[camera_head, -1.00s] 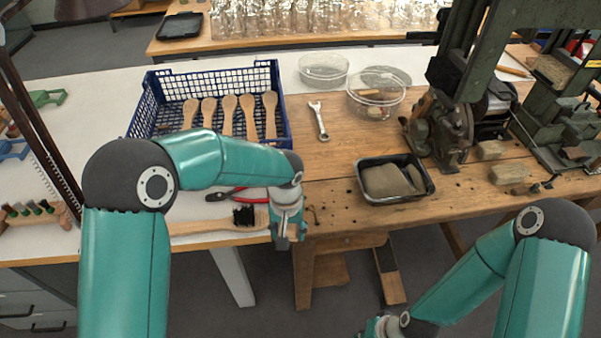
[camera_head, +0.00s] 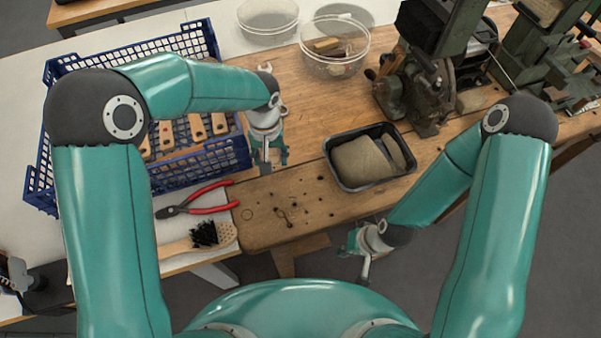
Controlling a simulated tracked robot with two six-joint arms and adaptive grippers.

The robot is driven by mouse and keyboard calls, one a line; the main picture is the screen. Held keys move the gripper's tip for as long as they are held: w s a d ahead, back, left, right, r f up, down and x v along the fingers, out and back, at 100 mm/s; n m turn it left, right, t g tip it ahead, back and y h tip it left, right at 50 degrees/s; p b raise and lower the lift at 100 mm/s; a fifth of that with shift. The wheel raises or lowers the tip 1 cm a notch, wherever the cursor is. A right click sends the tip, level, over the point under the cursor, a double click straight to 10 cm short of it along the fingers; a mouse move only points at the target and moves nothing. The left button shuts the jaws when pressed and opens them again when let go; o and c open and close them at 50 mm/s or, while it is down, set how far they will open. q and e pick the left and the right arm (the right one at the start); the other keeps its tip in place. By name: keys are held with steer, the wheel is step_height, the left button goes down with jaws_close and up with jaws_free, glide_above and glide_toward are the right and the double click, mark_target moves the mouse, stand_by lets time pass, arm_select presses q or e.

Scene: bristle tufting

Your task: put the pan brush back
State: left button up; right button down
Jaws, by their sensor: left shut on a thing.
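A wooden brush (camera_head: 205,236) with black bristles and a bare, holed end lies at the table's front edge, its handle partly behind my left arm. I cannot tell whether it is the pan brush. My left gripper (camera_head: 266,167) is over the wooden bench, just right of the blue crate (camera_head: 205,165), shut on a small thing that I cannot make out. Several wooden pieces (camera_head: 197,127) lie in the crate, partly hidden by my left arm. My right gripper (camera_head: 362,262) hangs in front of the bench edge; its fingers are too unclear to read.
Red-handled pliers (camera_head: 205,198) lie between crate and brush. A black tray (camera_head: 370,158) with a grey-brown block stands to the right. Clear tubs (camera_head: 334,46) stand behind, one holding a wooden piece. A green machine (camera_head: 425,95) blocks the back right.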

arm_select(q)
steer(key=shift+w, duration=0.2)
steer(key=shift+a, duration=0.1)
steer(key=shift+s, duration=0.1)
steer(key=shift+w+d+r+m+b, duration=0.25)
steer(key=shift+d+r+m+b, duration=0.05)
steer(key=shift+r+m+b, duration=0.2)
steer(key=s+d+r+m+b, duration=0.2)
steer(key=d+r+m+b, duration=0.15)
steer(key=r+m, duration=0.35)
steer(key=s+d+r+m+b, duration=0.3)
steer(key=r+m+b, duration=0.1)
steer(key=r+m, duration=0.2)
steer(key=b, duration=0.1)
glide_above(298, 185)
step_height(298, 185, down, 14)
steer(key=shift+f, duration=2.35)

— Problem requirements —
Make an exact copy of the listing above. Do not include the pictures.

— Reply to the exercise —
[camera_head, -1.00s] 
[camera_head, +0.00s] 
Controlling a simulated tracked robot with two six-joint arms and adaptive grippers.

The robot is driven by mouse and keyboard calls, one a line; the main picture is the screen. Held keys move the gripper's tip for as long as they are held: w s a d ahead, back, left, right, r f up, down and x v along the fingers, out and back, at 100 mm/s; n m turn it left, right, t g tip it ahead, back and y h tip it left, right at 50 degrees/s; p b raise and lower the lift at 100 mm/s; a fifth of that with shift. The wheel raises or lowers the tip 1 cm a notch, wherever the cursor is. A right click sends the tip, level, over the point under the cursor, a double click straight to 10 cm short of it along the fingers; a mouse move only points at the target and moves nothing. The left button shuts the jaws when pressed and opens them again when let go; o and c open and close them at 50 mm/s or, while it is down, set how far they will open. q and e pick the left and the right arm (the right one at the start); the other keeps its tip in place. By name: keys are held with steer, the wheel is step_height, the left button goes down with jaws_close and up with jaws_free, glide_above and glide_toward are the right and the double click, mark_target moves the mouse, stand_by lets time pass, arm_select presses q or e.

Scene: bristle tufting

Your task: put the pan brush back
State: left button up; right button down
Jaws, by their sensor: left shut on a thing.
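A wooden brush (camera_head: 205,236) with black bristles and a bare, holed end lies at the table's front edge, its handle partly behind my left arm. I cannot tell whether it is the pan brush. My left gripper (camera_head: 266,167) is over the wooden bench, just right of the blue crate (camera_head: 205,165), shut on a small thing that I cannot make out. Several wooden pieces (camera_head: 197,127) lie in the crate, partly hidden by my left arm. My right gripper (camera_head: 362,262) hangs in front of the bench edge; its fingers are too unclear to read.
Red-handled pliers (camera_head: 205,198) lie between crate and brush. A black tray (camera_head: 370,158) with a grey-brown block stands to the right. Clear tubs (camera_head: 334,46) stand behind, one holding a wooden piece. A green machine (camera_head: 425,95) blocks the back right.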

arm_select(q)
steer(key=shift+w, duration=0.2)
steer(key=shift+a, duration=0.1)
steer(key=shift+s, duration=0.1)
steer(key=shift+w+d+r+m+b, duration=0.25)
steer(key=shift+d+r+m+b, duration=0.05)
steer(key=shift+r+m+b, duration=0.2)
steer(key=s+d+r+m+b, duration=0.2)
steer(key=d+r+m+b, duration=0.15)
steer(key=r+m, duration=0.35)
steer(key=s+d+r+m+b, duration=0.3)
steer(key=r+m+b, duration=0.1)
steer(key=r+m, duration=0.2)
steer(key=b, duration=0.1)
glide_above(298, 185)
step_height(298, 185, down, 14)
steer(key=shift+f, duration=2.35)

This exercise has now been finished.